Our limited understanding of climate and ice sheet conditions in East Antarctica is partly due to inadequate sampling of characteristics and processes that contain a great deal of spatial and temporal variability. Local spatial variability in accumulation occurs as a result of subtle changes in surface slope that affect the interaction between air flow and snow deposition. Larger scale spatial variability is due to atmospheric circulation patterns and the position of storm tracks. Circulation changes can affect the position of storm tracks and lead to temporal variability in precipitation and temperature. Because most of the precipitation in Antarctica is delivered by cyclones, which usually do not penetrate very far inland, it is likely that significant changes in accumulation will be observed in coastal areas first. Some progress is now being made using atmospheric models to understand this temporal and spatial variability in Antarctic accumulation, but a carefully planned program of ice core collection is still necessary to provide the data needed to calibrate such models.
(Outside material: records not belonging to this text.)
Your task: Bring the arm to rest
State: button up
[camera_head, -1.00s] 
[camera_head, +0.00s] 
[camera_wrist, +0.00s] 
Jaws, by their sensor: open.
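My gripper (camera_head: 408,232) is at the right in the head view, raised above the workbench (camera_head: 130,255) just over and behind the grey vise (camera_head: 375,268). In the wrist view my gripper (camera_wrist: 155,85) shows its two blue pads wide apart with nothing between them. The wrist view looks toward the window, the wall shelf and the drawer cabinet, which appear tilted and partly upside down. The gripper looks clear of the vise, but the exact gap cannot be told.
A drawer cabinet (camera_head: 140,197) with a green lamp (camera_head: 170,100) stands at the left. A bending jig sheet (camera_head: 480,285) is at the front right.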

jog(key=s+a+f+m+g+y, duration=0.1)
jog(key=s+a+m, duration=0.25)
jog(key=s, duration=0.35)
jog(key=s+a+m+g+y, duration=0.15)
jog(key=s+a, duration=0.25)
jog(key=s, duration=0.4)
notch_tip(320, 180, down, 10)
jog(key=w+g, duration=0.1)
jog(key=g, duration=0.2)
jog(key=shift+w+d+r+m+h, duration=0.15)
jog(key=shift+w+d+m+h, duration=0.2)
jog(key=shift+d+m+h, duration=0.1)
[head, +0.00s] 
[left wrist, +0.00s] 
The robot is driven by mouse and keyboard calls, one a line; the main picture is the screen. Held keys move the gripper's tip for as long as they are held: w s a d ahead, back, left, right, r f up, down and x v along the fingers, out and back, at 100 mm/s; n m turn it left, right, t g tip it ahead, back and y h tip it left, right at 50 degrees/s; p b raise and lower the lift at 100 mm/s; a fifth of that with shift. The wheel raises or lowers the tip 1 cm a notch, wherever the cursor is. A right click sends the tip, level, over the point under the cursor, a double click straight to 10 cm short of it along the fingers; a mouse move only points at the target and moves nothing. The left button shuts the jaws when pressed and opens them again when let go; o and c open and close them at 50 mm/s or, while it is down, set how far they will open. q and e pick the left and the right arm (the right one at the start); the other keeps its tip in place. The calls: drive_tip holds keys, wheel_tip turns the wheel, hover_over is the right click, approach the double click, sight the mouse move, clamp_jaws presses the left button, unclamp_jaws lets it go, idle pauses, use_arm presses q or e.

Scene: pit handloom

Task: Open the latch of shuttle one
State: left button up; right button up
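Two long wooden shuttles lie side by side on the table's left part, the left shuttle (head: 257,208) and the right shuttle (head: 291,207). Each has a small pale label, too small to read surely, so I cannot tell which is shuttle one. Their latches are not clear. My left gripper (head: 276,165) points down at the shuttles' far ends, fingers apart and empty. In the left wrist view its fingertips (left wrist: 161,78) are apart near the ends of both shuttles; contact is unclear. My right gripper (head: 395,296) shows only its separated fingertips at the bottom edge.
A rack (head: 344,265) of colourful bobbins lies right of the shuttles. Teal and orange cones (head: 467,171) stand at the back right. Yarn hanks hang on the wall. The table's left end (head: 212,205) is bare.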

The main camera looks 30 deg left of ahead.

Above: Traverse route overlaid on a Radarsat SAR mosaic of East Antarctica. Side panels illustrate (A) locations of prior and planned traverses, (B) decadal temperature trend for 1958-2002, (C) dH/dt, 1992-2002, and (D) snow accumulation rates. The box in each panel indicates the region of the proposed traverses.

Prior studies

Dronning Maud Land (in East Antarctica) has been one of the least scientifically explored parts of Antarctica. The South Pole–Queen Maud Land Expedition (1964-68) traversed in a saw-tooth pattern between the South Pole and 76 º S, 7 º E. Japanese expeditions have collected glaciological data since the launch of the Enderby Land Glaciological Observation Program in 1969, which resulted in the publication of a glaciological folio covering the ice sheet sector between 15 º -55 º E that extends from the coast to 80 º S. To the north and west of Troll station, data are available from two early expeditions that originated from Maudheim and Norway stations. Ice cores were collected in western DML by several Swedish Antarctic Research Program (SWEDARP) expeditions and an ITASE traverse conducted by SWEDARP.  Our work will represent a major addition to the existing data from this region.

Traverse fieldwork

Fieldwork conducted during the two traverses will include:

  1. collection of intermediate-depth (~90 m deep) ice cores and shallow (~30 m) firn cores;
  2. near-surface in situ sampling of chemical and isotopic composition;
  3. continuous profiling of ice thickness and stratigraphy in the upper ice sheet between ice core sites using several radar systems;
  4. studies of the physical properties of the surface and near-surface firn;
  5. the deployment of Automatic Weather Stations;
  6. studies of ice dynamics at ice core sites and along the traverse routes; and
  7. physically-based modeling of snow-atmosphere processes and interactions.
  8. investigation of the recently discovered ‘Recovery Lakes’ using a range of geophysical instrumentation

Connection to larger framework

Our objectives contribute directly to the “Vision for the International Polar Year” (NRC 2004), by providing an assessment of polar environmental change through studies of the past environment and the creation of baseline data sets.  Our work directly contributes to the study of environmental change and the linked traverses in East Antarctica mentioned in “International Polar Year 2007-2008: Report of the Implementation Workshop (NRC, 2005). This research addresses the International Council for Science (ICSU) “IPY Framework for the International Polar Year” (ICSU, 2004) Theme 1, contributing findings from East Antarctica to determine the present environmental status in the polar regions; Theme 2, quantifying and understanding past and future environmental change in the polar regions; and Theme 4, examining characteristics of the surface of East Antarctica for frontiers of science. This project is a part of the Trans-Antarctic Scientific Traverse Expeditions – Ice Divide of East Antarctica (TASTE-IDEA), and the International Partners in Ice Coring Sciences (IPICS), both highly international endeavors that have ISCU-WMO endorsement for the International Polar Year 2007-2008.